Sunday, 10 November 2013

The point of tofu

I've made this mapo tofu recipe at least six times this year, obviously because I love the taste of it.
It shows that tofu demands strong flavouring. In this recipe, the blandness of the tofu is actually needed for relief from the fiery sauce. I really think that using meat in place of the tofu might mix too many strong flavours together, doing none of them justice. Made with tofu, the bland balances out the bold, which is why it's so good.

Saturday, 26 October 2013

Cooking notes

I made kadhi / curry (a yogurt soup coloured with turmeric, to be eaten with rice) for a vegan friend. This is the first thing I learned to make and I've been making it for 24 years and I rarely go wrong with it, but veganising causes problems because soy yogurt does not have the sourness of dairy yogurt which gives kadhi its characteristic taste.

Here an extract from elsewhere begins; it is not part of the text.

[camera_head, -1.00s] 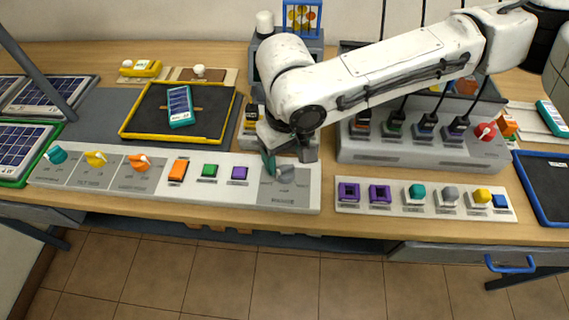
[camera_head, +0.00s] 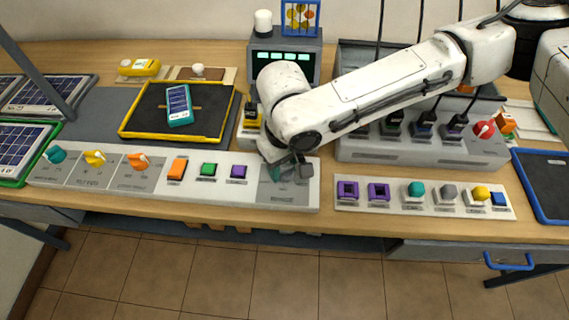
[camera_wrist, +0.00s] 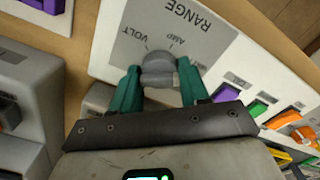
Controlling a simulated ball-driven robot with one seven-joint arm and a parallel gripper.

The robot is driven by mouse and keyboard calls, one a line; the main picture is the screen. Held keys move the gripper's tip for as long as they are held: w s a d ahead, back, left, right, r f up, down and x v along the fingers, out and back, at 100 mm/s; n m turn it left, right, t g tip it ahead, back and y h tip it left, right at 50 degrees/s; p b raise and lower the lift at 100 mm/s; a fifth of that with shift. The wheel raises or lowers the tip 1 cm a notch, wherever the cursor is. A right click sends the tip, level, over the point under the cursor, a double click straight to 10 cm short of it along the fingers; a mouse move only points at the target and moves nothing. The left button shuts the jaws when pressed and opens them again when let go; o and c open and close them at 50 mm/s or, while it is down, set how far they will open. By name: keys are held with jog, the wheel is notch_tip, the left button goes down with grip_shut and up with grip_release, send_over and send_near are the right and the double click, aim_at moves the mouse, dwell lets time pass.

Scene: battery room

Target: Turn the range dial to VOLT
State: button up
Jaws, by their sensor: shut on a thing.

To compensate for the lack of tartness in the dairy-free yogurt, I added some amchoor (dried green mango powder) which added sourness but not exactly the right kind. The vegan version I made the other day was very thick for kadhi, but that could have been because I put in too much gram flour (used to slightly thicken),  a half-deliberate, half-error. Part of my intention was to take the taste of the soy yogurt and soy milk away; they are oddly strong in their blandness. Or did I just think that up to compensate for my mistake. I don't know.

I don't think I will try to perfect the vegan recipe as there's not much call for it in my life.  My friend enjoyed it, which was the main thing, but if only she knew there was more to enjoy in it.

Saturday, 19 October 2013

I got one!

One courgette, I managed to grow, from about ten (badly tended) plants. One. Still. It is quite small, but firm. I picked it today and ate it, sliced and lightly fried with a bit of salt and pepper, no more. Of course it was delicious, because I'd grown it.

It was only a week ago

A week ago, I tried proper sushi for the first time and the working week has been so long that I forgot about it until now. I thought I better record it for the sake of posterity. Proper sushi, not that crap in a black plastic tray from the 'Hurried Work Lunches' section of the supermarket or its convenience outlet, with its tame cooked fish in because if it were raw, they wouldn't be able to make it so far in advance and sell it without killing someone. A tiny plastic bottle of soy sauce and an extra pound to pay if you have the gall to want wasabi.

Actually, it was sashimi that I tried. No rice, just the hardcore stuff. The fish was incredible. The salmon tasted like avocado. There is no other way I can describe the taste. The tuna tasted fishy (as you would expect it might) and very powerful. There were some other pieces of white fish. I think one of them was a sea bream which was quite fishy and I'm not too sure how much I enjoyed that but then there was some kind of superstar white fish on my place, which was delicate and smoky and delicious.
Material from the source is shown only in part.